Short problem:
Restate word for word the lines that begin the listing and end with the line holding "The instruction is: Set".

[Robot state and action records]

⁂

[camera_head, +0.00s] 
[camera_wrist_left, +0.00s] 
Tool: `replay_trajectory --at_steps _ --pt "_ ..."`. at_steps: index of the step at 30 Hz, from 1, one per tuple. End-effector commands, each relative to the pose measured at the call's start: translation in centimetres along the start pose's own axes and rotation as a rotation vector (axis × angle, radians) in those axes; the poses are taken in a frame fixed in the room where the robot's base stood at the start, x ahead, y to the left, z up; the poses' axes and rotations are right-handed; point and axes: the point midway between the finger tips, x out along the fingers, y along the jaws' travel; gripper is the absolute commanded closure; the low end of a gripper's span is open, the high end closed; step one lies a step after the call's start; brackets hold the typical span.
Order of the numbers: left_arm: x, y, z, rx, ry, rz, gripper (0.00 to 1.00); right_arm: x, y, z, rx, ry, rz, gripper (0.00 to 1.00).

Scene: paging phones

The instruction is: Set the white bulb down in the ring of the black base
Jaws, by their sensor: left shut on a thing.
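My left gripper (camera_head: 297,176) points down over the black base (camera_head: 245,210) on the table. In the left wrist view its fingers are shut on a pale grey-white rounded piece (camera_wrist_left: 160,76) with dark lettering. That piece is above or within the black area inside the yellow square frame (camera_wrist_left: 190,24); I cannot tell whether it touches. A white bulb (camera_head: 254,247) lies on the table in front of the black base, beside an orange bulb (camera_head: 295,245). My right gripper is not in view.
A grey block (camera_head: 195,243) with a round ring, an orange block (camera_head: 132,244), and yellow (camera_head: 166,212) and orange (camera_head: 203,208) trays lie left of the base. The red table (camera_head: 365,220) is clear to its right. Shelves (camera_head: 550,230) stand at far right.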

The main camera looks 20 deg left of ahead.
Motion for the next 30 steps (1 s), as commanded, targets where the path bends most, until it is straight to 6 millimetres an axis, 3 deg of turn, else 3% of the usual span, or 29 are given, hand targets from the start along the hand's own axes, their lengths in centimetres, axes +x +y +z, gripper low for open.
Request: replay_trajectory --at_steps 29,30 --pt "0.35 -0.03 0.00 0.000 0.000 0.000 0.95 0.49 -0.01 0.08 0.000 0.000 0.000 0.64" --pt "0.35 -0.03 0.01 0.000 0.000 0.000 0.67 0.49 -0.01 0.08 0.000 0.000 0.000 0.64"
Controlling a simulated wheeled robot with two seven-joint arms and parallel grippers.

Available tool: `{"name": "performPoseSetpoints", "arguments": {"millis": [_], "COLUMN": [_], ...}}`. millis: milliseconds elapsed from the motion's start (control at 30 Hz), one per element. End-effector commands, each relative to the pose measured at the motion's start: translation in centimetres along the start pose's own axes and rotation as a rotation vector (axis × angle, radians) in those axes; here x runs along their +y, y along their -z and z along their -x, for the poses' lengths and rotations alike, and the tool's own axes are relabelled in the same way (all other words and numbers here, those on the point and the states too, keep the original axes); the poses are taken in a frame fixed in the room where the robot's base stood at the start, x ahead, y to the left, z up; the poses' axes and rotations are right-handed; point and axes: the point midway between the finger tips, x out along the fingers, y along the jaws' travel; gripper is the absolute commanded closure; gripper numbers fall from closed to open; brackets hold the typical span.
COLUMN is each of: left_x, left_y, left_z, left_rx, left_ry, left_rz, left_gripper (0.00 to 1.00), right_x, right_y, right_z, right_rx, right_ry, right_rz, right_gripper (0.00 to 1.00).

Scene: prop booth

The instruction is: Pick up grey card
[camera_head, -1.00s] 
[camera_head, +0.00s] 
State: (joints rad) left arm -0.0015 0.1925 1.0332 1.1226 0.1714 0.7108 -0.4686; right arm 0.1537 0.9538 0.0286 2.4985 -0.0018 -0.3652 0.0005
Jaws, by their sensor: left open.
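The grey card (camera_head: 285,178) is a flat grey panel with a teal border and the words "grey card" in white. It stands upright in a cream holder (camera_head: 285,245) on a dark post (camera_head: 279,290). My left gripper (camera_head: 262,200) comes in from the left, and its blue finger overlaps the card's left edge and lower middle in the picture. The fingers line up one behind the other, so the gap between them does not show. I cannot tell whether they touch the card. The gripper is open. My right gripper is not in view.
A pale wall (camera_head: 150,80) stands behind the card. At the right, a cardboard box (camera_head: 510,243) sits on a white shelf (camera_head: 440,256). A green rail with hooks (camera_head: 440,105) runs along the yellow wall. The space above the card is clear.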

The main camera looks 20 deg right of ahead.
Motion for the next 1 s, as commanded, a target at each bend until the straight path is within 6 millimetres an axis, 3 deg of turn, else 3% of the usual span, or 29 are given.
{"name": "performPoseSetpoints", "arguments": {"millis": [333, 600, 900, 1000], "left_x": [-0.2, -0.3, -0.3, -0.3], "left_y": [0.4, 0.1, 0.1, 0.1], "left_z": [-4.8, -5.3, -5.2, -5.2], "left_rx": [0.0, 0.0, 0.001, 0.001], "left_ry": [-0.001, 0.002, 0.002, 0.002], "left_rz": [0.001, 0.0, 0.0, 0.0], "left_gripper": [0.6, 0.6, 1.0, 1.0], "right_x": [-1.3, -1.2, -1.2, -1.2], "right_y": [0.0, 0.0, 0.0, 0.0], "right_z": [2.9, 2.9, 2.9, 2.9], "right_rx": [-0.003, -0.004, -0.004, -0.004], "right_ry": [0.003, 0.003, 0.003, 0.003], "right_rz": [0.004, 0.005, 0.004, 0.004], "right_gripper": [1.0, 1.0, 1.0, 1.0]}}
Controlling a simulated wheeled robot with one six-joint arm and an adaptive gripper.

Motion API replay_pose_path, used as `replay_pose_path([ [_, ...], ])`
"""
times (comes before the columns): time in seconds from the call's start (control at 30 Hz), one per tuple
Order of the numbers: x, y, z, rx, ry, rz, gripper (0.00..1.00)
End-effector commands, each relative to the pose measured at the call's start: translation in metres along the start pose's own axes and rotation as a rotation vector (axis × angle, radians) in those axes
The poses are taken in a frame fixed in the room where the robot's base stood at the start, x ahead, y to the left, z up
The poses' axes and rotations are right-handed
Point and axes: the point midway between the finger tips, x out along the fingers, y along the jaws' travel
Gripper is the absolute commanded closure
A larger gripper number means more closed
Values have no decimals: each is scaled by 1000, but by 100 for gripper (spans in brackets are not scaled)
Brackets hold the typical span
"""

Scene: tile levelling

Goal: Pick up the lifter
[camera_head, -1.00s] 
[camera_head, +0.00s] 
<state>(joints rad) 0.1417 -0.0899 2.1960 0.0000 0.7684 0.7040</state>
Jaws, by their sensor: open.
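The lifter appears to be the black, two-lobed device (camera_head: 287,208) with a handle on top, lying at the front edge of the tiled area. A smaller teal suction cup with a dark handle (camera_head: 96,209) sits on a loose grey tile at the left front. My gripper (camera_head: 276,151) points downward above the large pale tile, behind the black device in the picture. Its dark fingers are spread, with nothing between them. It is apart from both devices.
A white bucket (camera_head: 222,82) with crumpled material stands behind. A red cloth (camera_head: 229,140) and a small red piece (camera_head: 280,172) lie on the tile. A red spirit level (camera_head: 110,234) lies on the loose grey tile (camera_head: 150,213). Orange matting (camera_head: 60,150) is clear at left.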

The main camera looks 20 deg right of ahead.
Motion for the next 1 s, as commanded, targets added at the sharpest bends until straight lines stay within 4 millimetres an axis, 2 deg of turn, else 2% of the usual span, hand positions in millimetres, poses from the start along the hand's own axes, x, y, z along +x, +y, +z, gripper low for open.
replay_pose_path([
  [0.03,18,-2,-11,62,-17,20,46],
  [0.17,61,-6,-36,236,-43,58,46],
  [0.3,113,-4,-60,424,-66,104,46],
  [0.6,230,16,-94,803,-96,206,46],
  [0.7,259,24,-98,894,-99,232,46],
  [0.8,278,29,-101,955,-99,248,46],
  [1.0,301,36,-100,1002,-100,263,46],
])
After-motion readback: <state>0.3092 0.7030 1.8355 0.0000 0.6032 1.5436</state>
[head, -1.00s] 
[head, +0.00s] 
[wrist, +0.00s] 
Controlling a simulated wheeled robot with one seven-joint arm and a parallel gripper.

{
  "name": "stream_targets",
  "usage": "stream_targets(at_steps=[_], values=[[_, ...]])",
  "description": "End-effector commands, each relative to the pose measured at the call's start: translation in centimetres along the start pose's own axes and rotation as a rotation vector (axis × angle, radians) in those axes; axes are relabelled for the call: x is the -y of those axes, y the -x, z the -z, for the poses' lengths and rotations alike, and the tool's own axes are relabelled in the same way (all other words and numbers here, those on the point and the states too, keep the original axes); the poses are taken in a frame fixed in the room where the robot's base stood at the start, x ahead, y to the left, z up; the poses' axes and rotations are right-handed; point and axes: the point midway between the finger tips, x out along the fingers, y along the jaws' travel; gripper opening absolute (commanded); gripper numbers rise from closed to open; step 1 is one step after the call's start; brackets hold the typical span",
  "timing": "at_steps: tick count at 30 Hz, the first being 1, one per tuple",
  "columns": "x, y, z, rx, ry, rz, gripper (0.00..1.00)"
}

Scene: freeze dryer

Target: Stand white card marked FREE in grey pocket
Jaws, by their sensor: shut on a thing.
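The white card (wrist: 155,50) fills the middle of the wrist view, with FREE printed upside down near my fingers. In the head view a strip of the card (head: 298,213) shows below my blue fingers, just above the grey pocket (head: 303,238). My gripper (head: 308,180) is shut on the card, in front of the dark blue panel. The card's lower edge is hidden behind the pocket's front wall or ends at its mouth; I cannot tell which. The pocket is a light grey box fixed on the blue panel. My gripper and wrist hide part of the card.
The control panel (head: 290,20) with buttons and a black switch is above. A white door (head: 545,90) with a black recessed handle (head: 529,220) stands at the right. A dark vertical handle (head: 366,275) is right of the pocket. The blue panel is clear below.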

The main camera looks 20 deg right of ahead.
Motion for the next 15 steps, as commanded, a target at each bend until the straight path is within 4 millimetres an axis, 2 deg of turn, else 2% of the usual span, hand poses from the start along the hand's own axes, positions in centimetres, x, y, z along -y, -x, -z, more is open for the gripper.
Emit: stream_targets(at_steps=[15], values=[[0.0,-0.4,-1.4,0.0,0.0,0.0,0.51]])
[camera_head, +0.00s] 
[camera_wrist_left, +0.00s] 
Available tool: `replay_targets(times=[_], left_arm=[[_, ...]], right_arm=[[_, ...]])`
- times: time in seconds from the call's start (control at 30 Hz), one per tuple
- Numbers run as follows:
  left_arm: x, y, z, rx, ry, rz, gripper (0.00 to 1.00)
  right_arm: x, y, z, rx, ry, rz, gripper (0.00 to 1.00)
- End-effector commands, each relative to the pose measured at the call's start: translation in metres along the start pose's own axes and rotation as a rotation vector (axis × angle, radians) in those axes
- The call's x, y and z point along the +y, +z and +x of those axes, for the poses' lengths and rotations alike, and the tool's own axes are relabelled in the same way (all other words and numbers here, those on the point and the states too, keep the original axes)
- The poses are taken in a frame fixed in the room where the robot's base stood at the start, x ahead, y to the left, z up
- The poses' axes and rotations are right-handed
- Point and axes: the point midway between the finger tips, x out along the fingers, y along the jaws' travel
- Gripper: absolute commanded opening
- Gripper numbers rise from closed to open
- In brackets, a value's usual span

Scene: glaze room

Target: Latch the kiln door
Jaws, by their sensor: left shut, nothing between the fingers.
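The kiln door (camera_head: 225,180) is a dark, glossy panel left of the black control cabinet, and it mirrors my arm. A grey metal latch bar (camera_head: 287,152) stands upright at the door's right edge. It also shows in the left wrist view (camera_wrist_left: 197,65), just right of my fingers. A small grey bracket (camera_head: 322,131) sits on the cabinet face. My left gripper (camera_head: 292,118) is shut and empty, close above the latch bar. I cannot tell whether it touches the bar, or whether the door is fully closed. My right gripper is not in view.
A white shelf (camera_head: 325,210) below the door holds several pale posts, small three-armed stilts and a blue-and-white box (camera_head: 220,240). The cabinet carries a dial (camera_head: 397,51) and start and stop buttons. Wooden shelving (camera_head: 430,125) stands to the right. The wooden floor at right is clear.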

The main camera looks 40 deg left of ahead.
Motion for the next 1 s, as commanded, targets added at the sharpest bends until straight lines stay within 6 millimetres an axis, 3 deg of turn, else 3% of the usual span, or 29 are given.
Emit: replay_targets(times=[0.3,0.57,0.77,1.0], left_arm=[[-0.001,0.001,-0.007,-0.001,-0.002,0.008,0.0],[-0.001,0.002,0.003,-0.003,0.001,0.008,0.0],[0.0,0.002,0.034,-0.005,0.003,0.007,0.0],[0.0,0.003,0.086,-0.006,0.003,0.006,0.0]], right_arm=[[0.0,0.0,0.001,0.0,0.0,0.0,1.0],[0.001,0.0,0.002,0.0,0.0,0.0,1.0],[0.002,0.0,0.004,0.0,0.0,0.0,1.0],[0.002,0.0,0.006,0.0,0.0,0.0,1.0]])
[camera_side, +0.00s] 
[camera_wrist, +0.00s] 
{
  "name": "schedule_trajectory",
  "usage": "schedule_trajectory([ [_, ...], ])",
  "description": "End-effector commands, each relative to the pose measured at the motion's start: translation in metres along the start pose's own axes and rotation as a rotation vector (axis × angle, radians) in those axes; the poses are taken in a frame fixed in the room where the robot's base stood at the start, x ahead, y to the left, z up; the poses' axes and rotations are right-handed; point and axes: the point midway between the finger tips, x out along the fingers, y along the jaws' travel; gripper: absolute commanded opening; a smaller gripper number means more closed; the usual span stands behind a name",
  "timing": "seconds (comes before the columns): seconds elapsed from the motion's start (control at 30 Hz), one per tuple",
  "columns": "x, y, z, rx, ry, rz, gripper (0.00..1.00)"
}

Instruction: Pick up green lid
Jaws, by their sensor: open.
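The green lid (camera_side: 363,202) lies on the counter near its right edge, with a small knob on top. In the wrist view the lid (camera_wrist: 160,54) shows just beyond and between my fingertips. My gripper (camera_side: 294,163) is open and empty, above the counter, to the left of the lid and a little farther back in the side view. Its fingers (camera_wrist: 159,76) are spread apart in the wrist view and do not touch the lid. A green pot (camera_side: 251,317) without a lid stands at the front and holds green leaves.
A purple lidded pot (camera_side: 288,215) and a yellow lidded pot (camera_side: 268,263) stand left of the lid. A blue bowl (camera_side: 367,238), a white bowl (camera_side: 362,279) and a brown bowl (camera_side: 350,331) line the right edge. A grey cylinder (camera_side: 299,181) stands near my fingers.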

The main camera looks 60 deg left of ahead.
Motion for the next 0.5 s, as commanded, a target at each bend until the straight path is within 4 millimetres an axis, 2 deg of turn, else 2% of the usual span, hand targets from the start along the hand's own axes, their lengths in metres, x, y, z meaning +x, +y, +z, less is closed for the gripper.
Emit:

⁂

Task output:
[camera_head, +0.00s] 
[camera_wrist_left, +0.00s] 
Tool: `replay_trajectory --at_steps _ --pt "_ ..."`. at_steps: index of the step at 30 Hz, from 1, one per tuple. End-effector commands, each relative to the pose measured at the call's start: translation in centimetres along the start pose's own axes and rotation as a rotation vector (axis × angle, radians) in those axes; the poses are taken in a frame fixed in the room where the robot's base stood at the start, x ahead, y to the left, z up; the poses' axes and rotations are right-handed; point and axes: the point midway between the finger tips, x out along the fingers, y along the jaws' travel; gripper is the absolute commanded closure; the low end of a gripper's span is open, the high end closed; step one lies a step after the call's start; brackets hold the typical span.
Order of the numbers: left_arm: x, y, z, rx, ry, rz, gripper (0.00 to 1.00); right_arm: x, y, z, rx, ry, rz, gripper (0.00 to 1.00).

Scene: paging phones

The instruction is: Set the white bulb down in the ring of the black base

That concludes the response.